▶ [RECORDS SUPPLIED]:
· · · ·

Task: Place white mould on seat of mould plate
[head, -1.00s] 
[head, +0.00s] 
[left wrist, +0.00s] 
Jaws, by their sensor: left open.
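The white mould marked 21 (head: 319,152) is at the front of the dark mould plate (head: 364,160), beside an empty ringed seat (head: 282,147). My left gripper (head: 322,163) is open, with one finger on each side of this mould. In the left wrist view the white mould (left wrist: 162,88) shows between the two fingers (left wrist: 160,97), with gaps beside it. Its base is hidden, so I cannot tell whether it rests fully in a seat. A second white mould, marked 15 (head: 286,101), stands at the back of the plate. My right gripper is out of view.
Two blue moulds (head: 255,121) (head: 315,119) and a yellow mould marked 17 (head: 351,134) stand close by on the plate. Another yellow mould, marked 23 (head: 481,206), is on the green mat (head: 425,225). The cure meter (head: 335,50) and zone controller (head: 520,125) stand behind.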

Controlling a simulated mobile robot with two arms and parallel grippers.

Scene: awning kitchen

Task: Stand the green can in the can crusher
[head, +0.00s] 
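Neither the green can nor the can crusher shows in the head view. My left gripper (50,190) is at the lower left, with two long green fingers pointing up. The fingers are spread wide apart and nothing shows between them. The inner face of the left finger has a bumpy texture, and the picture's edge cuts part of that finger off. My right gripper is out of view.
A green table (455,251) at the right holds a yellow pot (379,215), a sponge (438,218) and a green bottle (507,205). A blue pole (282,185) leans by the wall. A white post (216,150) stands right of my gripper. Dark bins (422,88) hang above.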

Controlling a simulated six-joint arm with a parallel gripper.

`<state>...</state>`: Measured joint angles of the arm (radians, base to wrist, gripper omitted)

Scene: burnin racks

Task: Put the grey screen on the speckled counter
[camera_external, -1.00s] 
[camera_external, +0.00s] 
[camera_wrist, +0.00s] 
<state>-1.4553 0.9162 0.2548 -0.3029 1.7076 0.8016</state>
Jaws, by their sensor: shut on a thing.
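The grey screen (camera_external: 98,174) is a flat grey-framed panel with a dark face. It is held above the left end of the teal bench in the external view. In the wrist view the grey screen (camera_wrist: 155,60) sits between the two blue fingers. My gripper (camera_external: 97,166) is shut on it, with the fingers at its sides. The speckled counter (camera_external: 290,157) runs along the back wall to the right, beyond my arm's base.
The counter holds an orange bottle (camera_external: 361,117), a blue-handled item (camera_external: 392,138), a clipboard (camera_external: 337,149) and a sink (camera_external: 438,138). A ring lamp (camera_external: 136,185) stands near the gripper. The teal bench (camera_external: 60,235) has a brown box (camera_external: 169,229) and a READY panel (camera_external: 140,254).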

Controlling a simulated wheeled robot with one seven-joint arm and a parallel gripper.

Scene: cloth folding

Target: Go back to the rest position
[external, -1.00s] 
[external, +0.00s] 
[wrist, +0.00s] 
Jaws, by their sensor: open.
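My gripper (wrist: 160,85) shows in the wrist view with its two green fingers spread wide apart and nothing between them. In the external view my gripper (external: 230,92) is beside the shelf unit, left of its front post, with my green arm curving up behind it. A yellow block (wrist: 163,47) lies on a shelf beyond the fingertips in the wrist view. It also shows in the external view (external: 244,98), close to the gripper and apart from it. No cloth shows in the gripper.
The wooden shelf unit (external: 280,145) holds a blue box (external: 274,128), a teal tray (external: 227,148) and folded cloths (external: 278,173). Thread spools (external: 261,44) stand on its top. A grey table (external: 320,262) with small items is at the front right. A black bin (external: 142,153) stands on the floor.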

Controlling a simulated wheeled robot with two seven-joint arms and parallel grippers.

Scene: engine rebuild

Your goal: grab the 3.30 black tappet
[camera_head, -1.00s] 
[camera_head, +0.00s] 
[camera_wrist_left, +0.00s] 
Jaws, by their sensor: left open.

· · · ·

▶ [TASK REQUIREMENTS]: Every line from the one containing "Your goal: grab the 3.30 black tappet" through the end of the data must be repeated exactly, and no other line.

▶ [RESULT OF THE TASK]:
Your goal: grab the 3.30 black tappet
[camera_head, -1.00s] 
[camera_head, +0.00s] 
[camera_wrist_left, +0.00s] 
Jaws, by their sensor: left open.

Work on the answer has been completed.